# The problem
From the listing below, copy only the lines running from the line that contains "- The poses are" to the line that contains "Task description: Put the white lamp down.", both included.

(Records of robot tool calls)

◇ ◇ ◇ ◇ ◇ ◇ ◇

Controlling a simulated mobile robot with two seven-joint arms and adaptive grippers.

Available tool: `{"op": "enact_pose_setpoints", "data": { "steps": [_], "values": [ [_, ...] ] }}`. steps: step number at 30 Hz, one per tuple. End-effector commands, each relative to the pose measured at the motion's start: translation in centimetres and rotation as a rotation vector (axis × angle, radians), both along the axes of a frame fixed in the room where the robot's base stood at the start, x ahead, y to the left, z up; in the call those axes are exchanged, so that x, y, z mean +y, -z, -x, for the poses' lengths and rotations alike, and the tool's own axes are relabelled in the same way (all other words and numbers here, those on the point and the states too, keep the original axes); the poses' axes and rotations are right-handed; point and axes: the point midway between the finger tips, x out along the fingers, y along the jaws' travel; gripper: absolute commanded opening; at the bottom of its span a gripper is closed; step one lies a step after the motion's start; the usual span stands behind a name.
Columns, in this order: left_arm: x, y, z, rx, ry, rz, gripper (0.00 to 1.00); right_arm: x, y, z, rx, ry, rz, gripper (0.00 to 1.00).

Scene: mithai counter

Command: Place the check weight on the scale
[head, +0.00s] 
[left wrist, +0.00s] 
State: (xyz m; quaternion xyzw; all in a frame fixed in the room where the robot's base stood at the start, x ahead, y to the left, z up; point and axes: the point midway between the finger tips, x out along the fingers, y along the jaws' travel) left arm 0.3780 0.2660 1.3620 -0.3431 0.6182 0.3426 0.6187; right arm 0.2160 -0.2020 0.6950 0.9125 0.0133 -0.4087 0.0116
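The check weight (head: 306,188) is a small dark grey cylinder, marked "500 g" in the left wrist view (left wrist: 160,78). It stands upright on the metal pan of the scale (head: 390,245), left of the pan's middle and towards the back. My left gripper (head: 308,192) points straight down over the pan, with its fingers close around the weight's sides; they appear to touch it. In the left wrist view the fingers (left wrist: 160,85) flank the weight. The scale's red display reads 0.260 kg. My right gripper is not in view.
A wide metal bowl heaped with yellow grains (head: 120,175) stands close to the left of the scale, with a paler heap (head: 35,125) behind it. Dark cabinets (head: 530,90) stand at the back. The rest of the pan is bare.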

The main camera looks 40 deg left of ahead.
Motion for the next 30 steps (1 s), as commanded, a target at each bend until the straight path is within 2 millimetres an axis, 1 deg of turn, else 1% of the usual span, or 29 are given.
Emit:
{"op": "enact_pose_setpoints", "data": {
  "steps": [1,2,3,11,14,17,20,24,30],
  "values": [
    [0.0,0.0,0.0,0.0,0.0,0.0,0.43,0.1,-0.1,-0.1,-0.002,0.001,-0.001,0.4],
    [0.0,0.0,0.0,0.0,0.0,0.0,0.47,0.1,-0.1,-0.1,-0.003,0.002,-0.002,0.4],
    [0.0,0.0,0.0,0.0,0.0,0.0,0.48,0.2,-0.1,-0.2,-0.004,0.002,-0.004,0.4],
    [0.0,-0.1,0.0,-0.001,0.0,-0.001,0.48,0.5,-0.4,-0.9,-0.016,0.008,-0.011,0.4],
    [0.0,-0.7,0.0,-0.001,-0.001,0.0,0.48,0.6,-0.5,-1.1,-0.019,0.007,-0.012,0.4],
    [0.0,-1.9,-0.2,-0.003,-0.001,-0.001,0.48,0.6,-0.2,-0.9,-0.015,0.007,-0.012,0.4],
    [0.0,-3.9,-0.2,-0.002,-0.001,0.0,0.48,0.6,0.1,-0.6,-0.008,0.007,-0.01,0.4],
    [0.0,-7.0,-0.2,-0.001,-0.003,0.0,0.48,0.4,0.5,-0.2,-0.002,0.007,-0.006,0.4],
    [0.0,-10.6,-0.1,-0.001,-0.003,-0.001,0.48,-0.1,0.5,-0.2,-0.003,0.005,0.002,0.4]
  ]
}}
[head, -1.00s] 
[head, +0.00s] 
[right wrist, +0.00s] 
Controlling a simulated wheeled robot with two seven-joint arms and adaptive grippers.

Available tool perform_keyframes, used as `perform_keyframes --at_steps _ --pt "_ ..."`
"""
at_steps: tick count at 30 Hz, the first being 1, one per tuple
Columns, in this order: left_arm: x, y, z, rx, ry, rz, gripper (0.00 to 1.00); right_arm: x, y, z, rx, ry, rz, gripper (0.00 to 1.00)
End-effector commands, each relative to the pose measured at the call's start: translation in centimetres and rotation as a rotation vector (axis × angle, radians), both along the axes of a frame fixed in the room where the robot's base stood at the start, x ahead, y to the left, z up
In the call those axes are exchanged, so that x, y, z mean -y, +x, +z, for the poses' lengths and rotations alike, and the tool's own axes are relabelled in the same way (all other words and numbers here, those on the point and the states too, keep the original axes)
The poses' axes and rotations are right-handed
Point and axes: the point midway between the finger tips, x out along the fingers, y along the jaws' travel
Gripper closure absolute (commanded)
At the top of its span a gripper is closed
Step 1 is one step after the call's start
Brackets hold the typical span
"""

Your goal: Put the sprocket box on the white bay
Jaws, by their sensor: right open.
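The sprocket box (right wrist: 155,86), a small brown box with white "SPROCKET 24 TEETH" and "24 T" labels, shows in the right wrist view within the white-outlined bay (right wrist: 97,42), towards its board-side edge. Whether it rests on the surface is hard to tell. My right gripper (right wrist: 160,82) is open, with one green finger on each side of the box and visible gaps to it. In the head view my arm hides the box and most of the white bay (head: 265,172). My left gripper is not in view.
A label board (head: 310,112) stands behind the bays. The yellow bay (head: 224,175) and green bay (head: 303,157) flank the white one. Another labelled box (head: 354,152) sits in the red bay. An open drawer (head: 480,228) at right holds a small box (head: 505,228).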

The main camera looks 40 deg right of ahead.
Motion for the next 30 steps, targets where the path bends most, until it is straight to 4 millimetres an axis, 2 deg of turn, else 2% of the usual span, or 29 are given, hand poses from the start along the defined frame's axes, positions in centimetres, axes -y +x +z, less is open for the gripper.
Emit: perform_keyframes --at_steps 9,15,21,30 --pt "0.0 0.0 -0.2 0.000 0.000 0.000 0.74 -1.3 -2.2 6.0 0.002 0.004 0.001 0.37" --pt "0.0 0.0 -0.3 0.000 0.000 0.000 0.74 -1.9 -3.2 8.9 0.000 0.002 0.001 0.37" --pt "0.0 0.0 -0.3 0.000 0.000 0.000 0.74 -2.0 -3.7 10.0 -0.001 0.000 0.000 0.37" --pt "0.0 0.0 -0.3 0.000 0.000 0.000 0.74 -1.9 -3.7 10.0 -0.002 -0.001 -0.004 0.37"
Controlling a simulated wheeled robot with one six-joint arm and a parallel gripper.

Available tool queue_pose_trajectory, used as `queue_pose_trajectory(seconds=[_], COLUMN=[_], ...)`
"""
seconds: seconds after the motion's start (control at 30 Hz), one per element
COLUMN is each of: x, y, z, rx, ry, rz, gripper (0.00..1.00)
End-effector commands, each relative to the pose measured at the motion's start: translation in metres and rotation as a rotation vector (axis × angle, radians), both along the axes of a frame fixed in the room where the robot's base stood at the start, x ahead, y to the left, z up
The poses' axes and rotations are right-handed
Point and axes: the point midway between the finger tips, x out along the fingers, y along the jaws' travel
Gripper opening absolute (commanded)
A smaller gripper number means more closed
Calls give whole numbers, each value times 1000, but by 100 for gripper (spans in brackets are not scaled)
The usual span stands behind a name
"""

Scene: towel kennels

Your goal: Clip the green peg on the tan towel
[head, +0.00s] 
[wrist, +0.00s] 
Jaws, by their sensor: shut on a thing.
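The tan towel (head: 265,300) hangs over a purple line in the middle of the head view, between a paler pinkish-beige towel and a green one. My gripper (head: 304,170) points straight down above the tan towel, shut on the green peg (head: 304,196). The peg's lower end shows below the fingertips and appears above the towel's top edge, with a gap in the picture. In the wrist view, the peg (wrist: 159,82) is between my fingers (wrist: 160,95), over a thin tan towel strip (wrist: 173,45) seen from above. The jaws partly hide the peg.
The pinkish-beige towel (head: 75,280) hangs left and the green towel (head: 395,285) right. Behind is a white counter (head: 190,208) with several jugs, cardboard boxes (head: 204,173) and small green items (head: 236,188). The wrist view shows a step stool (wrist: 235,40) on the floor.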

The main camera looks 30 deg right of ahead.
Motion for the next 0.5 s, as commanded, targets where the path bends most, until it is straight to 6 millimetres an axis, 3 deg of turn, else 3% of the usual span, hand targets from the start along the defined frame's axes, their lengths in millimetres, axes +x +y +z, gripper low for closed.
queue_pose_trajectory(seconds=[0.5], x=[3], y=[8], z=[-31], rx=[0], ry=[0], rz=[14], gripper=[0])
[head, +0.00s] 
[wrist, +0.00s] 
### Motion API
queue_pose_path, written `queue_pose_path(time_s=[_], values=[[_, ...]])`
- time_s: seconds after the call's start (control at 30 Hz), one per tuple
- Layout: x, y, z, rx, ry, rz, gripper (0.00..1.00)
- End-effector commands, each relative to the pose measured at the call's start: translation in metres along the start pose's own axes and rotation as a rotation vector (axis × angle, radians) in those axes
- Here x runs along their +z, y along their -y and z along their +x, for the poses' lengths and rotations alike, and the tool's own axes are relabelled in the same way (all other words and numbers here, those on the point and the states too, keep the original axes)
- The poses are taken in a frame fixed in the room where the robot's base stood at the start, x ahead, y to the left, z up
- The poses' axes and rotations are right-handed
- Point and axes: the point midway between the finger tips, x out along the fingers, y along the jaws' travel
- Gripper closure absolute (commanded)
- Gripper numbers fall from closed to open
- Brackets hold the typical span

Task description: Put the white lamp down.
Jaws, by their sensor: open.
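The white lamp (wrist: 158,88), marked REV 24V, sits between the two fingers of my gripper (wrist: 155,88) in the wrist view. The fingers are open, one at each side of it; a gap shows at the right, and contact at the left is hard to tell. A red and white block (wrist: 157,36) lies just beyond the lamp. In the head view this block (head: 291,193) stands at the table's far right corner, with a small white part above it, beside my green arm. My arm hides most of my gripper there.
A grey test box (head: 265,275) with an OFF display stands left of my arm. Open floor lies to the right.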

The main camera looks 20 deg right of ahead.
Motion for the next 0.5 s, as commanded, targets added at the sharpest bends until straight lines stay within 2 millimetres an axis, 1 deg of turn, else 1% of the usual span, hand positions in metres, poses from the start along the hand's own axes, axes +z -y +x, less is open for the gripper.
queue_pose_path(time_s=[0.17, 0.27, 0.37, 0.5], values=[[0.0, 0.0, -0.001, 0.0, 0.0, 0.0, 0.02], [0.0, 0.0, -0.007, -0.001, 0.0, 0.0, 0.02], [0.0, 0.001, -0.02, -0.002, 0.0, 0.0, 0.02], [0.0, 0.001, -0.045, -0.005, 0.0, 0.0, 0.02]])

◇ ◇ ◇ ◇ ◇ ◇ ◇

# Result of this exercise
- The poses are taken in a frame fixed in the room where the robot's base stood at the start, x ahead, y to the left, z up
- The poses' axes and rotations are right-handed
- Point and axes: the point midway between the finger tips, x out along the fingers, y along the jaws' travel
- Gripper closure absolute (commanded)
- Gripper numbers fall from closed to open
- Brackets hold the typical span

Task description: Put the white lamp down.

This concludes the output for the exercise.